* [DIRECTION]
Copy every entry precisely.

──────── SUPPLIED RECORDS

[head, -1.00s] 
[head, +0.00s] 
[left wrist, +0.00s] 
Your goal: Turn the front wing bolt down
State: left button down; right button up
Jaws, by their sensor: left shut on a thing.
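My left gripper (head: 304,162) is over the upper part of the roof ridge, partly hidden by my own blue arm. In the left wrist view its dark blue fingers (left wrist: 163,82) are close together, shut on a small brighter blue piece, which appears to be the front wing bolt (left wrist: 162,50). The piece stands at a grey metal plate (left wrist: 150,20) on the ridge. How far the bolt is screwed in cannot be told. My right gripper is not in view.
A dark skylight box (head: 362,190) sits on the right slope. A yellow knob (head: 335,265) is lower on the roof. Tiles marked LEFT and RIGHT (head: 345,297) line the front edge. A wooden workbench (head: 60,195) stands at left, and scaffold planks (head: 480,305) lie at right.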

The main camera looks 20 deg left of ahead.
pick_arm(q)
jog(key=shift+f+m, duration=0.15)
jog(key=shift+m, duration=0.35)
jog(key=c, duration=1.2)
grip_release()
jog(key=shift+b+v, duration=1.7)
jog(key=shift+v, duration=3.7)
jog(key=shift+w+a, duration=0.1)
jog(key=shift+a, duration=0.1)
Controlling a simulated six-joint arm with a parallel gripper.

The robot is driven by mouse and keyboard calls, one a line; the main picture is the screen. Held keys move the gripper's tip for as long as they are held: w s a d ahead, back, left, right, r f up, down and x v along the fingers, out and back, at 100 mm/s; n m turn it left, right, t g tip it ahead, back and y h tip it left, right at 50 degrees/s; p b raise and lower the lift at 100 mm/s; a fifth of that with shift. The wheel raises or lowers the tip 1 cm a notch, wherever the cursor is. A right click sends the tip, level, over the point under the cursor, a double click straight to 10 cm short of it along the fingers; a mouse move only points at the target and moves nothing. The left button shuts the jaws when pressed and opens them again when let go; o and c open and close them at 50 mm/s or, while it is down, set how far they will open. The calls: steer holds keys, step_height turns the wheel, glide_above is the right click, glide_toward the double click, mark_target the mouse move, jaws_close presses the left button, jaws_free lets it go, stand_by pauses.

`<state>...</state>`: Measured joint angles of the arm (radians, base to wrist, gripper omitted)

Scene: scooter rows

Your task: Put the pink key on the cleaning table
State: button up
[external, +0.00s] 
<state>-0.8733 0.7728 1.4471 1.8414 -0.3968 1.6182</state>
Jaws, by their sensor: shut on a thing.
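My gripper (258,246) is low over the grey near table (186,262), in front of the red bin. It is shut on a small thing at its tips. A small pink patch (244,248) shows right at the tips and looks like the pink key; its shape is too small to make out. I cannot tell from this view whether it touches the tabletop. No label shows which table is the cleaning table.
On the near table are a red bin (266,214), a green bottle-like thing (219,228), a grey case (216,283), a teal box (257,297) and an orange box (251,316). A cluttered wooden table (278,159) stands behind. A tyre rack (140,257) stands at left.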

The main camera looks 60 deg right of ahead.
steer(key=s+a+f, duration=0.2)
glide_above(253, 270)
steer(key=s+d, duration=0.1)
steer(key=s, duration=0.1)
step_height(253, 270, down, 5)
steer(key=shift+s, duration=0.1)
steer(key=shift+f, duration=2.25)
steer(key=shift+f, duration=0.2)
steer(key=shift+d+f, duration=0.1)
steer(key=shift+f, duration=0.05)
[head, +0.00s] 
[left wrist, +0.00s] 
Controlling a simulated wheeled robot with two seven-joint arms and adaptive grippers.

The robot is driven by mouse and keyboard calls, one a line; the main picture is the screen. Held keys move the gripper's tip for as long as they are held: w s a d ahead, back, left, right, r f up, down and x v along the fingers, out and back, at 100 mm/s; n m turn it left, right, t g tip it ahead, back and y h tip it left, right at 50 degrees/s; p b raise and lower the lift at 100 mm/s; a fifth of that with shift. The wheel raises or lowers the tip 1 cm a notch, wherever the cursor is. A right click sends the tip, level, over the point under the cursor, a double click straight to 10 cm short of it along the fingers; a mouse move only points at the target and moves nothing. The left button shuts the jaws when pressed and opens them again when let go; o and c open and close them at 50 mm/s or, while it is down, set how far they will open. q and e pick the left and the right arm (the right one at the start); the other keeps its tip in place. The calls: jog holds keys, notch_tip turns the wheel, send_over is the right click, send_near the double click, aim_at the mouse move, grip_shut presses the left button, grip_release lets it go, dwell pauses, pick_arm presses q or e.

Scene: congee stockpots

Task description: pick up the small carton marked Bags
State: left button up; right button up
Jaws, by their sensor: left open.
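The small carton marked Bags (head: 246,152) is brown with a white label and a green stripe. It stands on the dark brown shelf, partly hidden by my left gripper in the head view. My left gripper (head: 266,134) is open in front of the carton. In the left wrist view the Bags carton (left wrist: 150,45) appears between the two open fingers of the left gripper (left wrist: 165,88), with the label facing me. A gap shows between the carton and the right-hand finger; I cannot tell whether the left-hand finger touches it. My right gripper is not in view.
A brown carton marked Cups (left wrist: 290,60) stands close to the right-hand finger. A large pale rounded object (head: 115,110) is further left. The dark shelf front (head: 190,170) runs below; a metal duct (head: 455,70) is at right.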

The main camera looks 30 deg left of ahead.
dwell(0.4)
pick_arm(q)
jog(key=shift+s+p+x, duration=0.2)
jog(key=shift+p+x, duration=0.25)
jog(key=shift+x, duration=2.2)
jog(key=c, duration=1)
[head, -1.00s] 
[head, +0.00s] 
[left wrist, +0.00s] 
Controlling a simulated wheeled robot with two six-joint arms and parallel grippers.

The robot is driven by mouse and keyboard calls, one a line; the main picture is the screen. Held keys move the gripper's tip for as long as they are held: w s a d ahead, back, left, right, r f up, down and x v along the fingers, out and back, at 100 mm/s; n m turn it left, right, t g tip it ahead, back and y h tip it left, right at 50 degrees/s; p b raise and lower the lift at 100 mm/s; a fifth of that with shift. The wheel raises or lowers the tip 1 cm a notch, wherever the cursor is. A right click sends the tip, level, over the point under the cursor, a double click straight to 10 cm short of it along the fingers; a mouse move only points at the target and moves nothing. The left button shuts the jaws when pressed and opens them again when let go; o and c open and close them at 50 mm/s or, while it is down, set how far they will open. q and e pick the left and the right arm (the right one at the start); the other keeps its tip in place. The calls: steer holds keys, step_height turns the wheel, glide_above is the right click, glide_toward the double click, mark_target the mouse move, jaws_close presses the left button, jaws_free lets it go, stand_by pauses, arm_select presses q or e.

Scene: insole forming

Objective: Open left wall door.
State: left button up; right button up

────────────────

* [EXPECTED OUTPUT]
[head, -1.00s] 
[head, +0.00s] 
[left wrist, +0.00s] 
Your goal: Turn the front wing bolt down
State: left button down; right button up
Jaws, by their sensor: left shut on a thing.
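My left gripper (head: 304,162) is over the upper part of the roof ridge, partly hidden by my own blue arm. In the left wrist view its dark blue fingers (left wrist: 163,82) are close together, shut on a small brighter blue piece, which appears to be the front wing bolt (left wrist: 162,50). The piece stands at a grey metal plate (left wrist: 150,20) on the ridge. How far the bolt is screwed in cannot be told. My right gripper is not in view.
A dark skylight box (head: 362,190) sits on the right slope. A yellow knob (head: 335,265) is lower on the roof. Tiles marked LEFT and RIGHT (head: 345,297) line the front edge. A wooden workbench (head: 60,195) stands at left, and scaffold planks (head: 480,305) lie at right.

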The main camera looks 20 deg left of ahead.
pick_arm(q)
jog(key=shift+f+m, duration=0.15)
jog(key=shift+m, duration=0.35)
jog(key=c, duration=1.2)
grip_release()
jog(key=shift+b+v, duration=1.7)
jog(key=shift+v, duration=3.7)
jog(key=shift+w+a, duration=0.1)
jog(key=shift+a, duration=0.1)
Controlling a simulated six-joint arm with a parallel gripper.

The robot is driven by mouse and keyboard calls, one a line; the main picture is the screen. Held keys move the gripper's tip for as long as they are held: w s a d ahead, back, left, right, r f up, down and x v along the fingers, out and back, at 100 mm/s; n m turn it left, right, t g tip it ahead, back and y h tip it left, right at 50 degrees/s; p b raise and lower the lift at 100 mm/s; a fifth of that with shift. The wheel raises or lowers the tip 1 cm a notch, wherever the cursor is. A right click sends the tip, level, over the point under the cursor, a double click straight to 10 cm short of it along the fingers; a mouse move only points at the target and moves nothing. The left button shuts the jaws when pressed and opens them again when let go; o and c open and close them at 50 mm/s or, while it is down, set how far they will open. The calls: steer holds keys, step_height turns the wheel, glide_above is the right click, glide_toward the double click, mark_target the mouse move, jaws_close presses the left button, jaws_free lets it go, stand_by pauses.

`<state>...</state>`: Measured joint angles of the arm (radians, base to wrist, gripper omitted)

Scene: scooter rows

Your task: Put the pink key on the cleaning table
State: button up
[external, +0.00s] 
<state>-0.8733 0.7728 1.4471 1.8414 -0.3968 1.6182</state>
Jaws, by their sensor: shut on a thing.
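My gripper (258,246) is low over the grey near table (186,262), in front of the red bin. It is shut on a small thing at its tips. A small pink patch (244,248) shows right at the tips and looks like the pink key; its shape is too small to make out. I cannot tell from this view whether it touches the tabletop. No label shows which table is the cleaning table.
On the near table are a red bin (266,214), a green bottle-like thing (219,228), a grey case (216,283), a teal box (257,297) and an orange box (251,316). A cluttered wooden table (278,159) stands behind. A tyre rack (140,257) stands at left.

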The main camera looks 60 deg right of ahead.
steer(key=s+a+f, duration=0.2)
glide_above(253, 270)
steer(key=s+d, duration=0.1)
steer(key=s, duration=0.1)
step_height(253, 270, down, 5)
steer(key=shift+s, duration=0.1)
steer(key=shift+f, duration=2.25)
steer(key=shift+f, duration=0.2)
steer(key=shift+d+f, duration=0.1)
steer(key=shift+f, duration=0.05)
[head, +0.00s] 
[left wrist, +0.00s] 
Controlling a simulated wheeled robot with two seven-joint arms and adaptive grippers.

The robot is driven by mouse and keyboard calls, one a line; the main picture is the screen. Held keys move the gripper's tip for as long as they are held: w s a d ahead, back, left, right, r f up, down and x v along the fingers, out and back, at 100 mm/s; n m turn it left, right, t g tip it ahead, back and y h tip it left, right at 50 degrees/s; p b raise and lower the lift at 100 mm/s; a fifth of that with shift. The wheel raises or lowers the tip 1 cm a notch, wherever the cursor is. A right click sends the tip, level, over the point under the cursor, a double click straight to 10 cm short of it along the fingers; a mouse move only points at the target and moves nothing. The left button shuts the jaws when pressed and opens them again when let go; o and c open and close them at 50 mm/s or, while it is down, set how far they will open. q and e pick the left and the right arm (the right one at the start); the other keeps its tip in place. The calls: jog holds keys, notch_tip turns the wheel, send_over is the right click, send_near the double click, aim_at the mouse move, grip_shut presses the left button, grip_release lets it go, dwell pauses, pick_arm presses q or e.

Scene: congee stockpots

Task description: pick up the small carton marked Bags
State: left button up; right button up
Jaws, by their sensor: left open.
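The small carton marked Bags (head: 246,152) is brown with a white label and a green stripe. It stands on the dark brown shelf, partly hidden by my left gripper in the head view. My left gripper (head: 266,134) is open in front of the carton. In the left wrist view the Bags carton (left wrist: 150,45) appears between the two open fingers of the left gripper (left wrist: 165,88), with the label facing me. A gap shows between the carton and the right-hand finger; I cannot tell whether the left-hand finger touches it. My right gripper is not in view.
A brown carton marked Cups (left wrist: 290,60) stands close to the right-hand finger. A large pale rounded object (head: 115,110) is further left. The dark shelf front (head: 190,170) runs below; a metal duct (head: 455,70) is at right.

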The main camera looks 30 deg left of ahead.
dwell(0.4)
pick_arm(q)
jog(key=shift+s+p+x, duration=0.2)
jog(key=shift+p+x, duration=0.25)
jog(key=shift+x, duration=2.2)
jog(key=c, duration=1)
[head, -1.00s] 
[head, +0.00s] 
[left wrist, +0.00s] 
Controlling a simulated wheeled robot with two six-joint arms and parallel grippers.

The robot is driven by mouse and keyboard calls, one a line; the main picture is the screen. Held keys move the gripper's tip for as long as they are held: w s a d ahead, back, left, right, r f up, down and x v along the fingers, out and back, at 100 mm/s; n m turn it left, right, t g tip it ahead, back and y h tip it left, right at 50 degrees/s; p b raise and lower the lift at 100 mm/s; a fifth of that with shift. The wheel raises or lowers the tip 1 cm a notch, wherever the cursor is. A right click sends the tip, level, over the point under the cursor, a double click straight to 10 cm short of it along the fingers; a mouse move only points at the target and moves nothing. The left button shuts the jaws when pressed and opens them again when let go; o and c open and close them at 50 mm/s or, while it is down, set how far they will open. q and e pick the left and the right arm (the right one at the start); the other keeps its tip in place. The calls: steer holds keys, step_height turns the wheel, glide_above is the right click, glide_toward the double click, mark_target the mouse move, jaws_close presses the left button, jaws_free lets it go, stand_by pauses, arm_select presses q or e.

Scene: insole forming

Objective: Open left wall door.
State: left button up; right button up

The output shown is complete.